Tuesday, 9 July 2013

Perils of Perception Survey

The Royal Statistical Society and King's College London have commissioned an Ipsos MORI poll on public perception of society.

1,000 people across the UK were interviewed on a range of topics. The results are fascinating and show how, in some cases, public opinion can be very divergent from reality and the results show how divergent public opinion can be from reality. For example:

Q : Which do you think the UK Government spends more on, Job Seeker’s Allowance (JSA) or state pensions?
The British Public said : Pensions (47%)
The reality is : Pensions (£74bn vs £5bn for JSA). Well done British Public.

BFTF notes that the results from this particular question were presented somewhat differently in the survey's press release:

" 9% of people think we spend more on JSA than pensions, when in fact we spend 15 times more on pensions (£4.9bn vs £74.2bn)"

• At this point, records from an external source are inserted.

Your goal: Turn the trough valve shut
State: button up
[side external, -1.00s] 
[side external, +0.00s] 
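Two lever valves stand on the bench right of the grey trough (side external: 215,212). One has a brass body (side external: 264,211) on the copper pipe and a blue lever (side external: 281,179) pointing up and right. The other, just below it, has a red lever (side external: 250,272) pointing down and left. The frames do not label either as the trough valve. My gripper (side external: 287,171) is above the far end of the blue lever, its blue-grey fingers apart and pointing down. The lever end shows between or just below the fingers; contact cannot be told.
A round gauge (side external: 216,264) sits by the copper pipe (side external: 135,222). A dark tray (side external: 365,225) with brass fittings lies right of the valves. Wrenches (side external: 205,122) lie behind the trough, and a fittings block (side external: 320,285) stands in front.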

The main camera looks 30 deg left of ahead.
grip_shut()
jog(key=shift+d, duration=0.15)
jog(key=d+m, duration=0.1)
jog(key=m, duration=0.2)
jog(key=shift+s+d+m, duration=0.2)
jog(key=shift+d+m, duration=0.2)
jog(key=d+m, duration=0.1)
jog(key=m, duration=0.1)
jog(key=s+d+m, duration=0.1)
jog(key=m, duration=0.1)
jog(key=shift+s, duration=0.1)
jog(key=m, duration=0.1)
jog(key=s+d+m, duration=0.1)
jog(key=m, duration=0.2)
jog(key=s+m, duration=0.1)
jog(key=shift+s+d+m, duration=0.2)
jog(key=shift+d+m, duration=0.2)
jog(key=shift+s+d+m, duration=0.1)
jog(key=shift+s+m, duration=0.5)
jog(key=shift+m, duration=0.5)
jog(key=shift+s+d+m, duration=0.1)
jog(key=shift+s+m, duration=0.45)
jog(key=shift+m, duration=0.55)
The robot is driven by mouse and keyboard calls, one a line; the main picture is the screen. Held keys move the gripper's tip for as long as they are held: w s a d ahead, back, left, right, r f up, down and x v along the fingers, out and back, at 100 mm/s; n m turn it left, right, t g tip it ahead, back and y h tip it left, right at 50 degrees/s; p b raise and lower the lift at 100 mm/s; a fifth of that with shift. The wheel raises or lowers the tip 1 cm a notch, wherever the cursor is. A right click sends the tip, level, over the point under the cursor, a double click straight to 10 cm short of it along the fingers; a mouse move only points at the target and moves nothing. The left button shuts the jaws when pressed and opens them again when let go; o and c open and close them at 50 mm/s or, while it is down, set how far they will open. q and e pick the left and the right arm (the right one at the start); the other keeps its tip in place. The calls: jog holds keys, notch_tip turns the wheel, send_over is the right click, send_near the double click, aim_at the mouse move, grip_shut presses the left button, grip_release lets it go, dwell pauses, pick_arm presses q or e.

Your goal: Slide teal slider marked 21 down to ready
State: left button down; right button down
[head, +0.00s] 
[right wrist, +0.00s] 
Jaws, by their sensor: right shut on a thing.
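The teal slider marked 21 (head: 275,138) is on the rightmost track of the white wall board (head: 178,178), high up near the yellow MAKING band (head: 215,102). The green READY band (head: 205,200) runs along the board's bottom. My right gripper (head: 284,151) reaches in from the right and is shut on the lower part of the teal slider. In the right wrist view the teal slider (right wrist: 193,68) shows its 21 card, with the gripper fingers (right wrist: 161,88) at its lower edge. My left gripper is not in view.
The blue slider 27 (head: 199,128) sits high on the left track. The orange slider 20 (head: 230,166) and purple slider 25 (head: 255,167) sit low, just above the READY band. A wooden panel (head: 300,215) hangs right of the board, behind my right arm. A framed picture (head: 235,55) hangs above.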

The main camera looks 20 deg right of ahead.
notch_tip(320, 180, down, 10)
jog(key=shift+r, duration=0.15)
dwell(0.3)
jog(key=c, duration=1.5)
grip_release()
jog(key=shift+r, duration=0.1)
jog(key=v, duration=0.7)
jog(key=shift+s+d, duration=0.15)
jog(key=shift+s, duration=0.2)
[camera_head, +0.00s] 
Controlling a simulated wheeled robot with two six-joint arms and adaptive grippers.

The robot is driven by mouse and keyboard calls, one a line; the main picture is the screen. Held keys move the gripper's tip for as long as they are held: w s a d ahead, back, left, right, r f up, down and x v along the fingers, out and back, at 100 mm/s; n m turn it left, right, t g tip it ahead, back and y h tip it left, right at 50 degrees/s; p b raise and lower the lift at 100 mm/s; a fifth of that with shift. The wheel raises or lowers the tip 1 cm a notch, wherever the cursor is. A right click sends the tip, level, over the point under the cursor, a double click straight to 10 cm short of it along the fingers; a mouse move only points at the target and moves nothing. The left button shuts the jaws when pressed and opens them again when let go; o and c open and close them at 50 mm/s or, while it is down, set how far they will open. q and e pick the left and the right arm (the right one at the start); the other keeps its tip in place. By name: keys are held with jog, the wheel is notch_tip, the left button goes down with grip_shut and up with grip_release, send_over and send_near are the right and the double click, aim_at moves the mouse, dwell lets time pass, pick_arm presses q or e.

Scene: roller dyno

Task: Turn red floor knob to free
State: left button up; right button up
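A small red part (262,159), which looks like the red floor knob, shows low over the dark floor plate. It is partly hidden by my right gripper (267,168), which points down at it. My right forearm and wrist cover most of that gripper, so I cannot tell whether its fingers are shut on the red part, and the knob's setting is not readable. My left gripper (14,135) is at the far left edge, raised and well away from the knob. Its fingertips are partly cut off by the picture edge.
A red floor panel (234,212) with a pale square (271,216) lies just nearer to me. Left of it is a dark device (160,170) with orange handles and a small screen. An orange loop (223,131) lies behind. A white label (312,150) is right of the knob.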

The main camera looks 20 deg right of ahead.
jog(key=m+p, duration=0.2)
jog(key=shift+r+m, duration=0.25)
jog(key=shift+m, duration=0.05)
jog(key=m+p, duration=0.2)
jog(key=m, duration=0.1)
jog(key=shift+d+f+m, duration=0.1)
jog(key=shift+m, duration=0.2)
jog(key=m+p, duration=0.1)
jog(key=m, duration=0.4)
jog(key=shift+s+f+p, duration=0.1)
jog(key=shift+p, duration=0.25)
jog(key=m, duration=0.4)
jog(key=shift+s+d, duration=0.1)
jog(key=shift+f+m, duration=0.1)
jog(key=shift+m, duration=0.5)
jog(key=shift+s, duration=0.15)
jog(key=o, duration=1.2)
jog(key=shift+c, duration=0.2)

Q: What percentage of the British population are Muslim ?
The British Public said : 1-10% (modal choice) or 24% (mean value), which just goes to show how even the choice of statistic can convey different meanings
The reality is : 5%, see below for some of the data
Proportion of the population the people think are Muslim

Q: Which two or three, if any, of the following areas do you think the UK Government spends the most money on?
The results from this question are shown below, ranked in order of actual spend – it can be seen that "Overseas Aid" is thought by many to be a much bigger recipient of funds than it actually is.

What people think the Government spends money on,
 versus what the Government actually spends money on

Q: Which one of the following do you think saves the most money?
A: The results (shown below) suggest that the British Public broadly understand which measures save the most money – except for the household benefit cap, which stands out as being something that many people believe will save a significant amount of money but, in reality, won't. Who, BFTF wonders, is responsible for giving the public this misleading impression…

What people think will save the government money,
vs what will actually save the government money

Q : In your opinion, what proportion of girls under the age of 16 years in Britain get pregnant each year?
The British Public said : 15%
The reality is : 0.6%

Q: True or False : Crime is falling.
The British Public said : 58% of respondents said this was False
The reality is : True, crime has fallen by 53% since 1995

Hetan Shah, executive director of the Royal Statistical Society, commented that:

"We need to see three things happen. First, politicians need to be better at talking about the real state of affairs of the country, rather than spinning the numbers. Secondly, the media has to try and genuinely illuminate issues, rather than use statistics to sensationalise. And finally we need better teaching of statistical literacy in schools, so that people get more comfortable in understanding evidence.’

While Bobby Duffy, Managing Director of Ipsos MORI Social Research Institute and Visiting Senior Research Fellow at King’s college London added that :

“However, we need to avoid dismissing public opinion: everyone has a vote, misperceptions have always been with us and they may reflect concerns – that is, people may over-estimate issues because they are worried about them, not the other way round. A lack of trust in government information is also very evident in other questions in the survey – so “myth-busting” is likely to prove a challenge on many of these issues. But it is still useful to understand where people get their facts most wrong.”